Your goal =>
Return the lines where the word "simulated" occurs.
--- start Entries supplied ---
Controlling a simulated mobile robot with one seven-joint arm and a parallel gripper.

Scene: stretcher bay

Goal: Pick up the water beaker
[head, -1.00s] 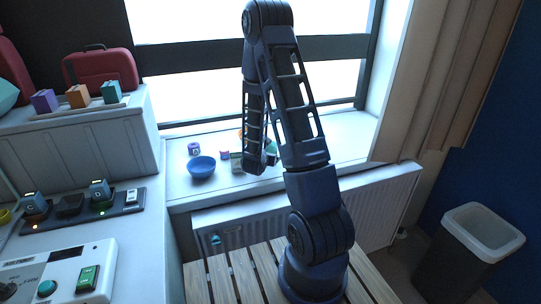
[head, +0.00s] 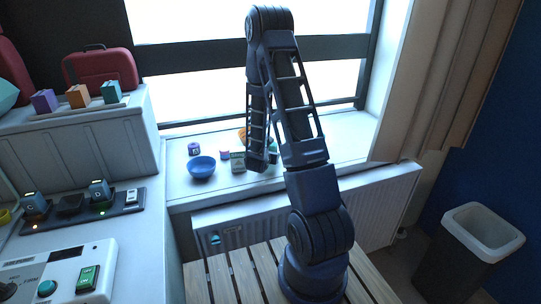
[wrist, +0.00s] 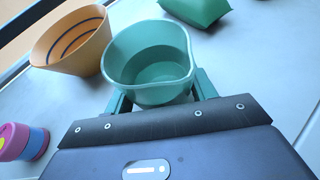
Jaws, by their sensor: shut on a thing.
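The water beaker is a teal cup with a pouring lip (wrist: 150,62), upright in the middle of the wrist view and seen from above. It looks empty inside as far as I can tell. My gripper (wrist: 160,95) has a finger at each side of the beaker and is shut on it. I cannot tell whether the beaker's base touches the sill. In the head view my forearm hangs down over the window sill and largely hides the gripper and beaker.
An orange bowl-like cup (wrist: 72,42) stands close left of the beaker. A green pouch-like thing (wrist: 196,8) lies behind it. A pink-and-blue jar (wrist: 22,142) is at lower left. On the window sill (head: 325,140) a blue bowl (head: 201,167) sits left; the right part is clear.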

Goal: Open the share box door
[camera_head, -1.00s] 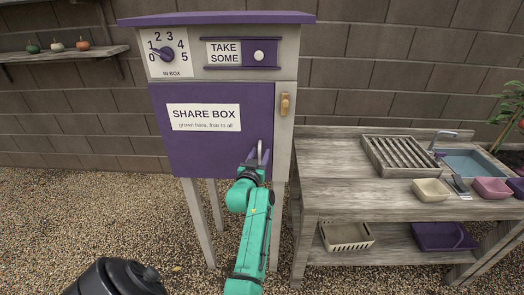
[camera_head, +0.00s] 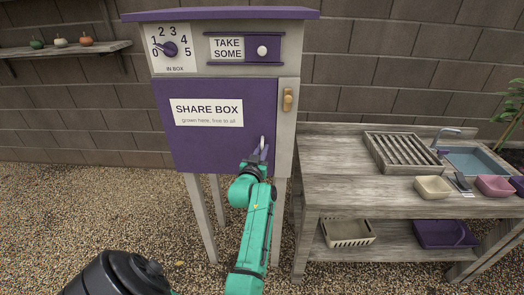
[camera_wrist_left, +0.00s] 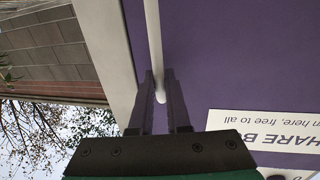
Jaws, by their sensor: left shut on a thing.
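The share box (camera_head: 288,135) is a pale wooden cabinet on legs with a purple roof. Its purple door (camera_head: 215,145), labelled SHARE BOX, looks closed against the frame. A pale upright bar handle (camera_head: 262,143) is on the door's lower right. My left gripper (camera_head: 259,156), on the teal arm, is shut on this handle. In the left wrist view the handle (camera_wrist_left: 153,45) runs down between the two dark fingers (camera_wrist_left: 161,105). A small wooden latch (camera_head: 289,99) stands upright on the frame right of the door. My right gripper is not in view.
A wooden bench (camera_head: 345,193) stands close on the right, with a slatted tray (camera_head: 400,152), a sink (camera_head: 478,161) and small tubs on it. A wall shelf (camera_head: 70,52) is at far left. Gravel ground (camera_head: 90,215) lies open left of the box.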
--- end Entries supplied ---
--- start Entries supplied ---
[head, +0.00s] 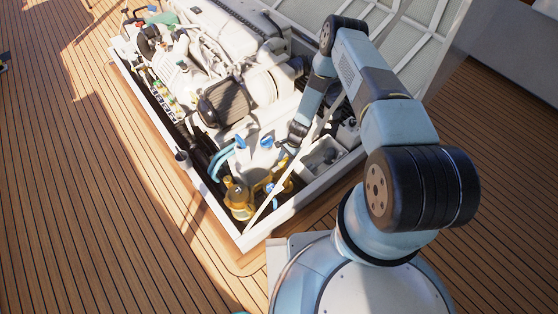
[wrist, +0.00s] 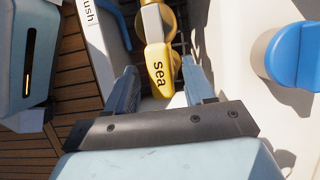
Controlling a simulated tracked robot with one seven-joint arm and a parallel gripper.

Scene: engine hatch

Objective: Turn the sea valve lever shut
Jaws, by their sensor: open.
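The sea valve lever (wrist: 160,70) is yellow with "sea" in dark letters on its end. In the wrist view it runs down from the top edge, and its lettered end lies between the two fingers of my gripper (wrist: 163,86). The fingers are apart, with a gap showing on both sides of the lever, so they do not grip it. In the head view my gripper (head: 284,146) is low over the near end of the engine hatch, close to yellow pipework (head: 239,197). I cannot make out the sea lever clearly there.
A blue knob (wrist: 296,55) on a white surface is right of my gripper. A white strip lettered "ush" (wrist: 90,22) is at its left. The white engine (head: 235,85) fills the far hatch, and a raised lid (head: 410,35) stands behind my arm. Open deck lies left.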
--- end Entries supplied ---
Full solution =>
Controlling a simulated mobile robot with one seven-joint arm and a parallel gripper.
Controlling a simulated tracked robot with one seven-joint arm and a parallel gripper.

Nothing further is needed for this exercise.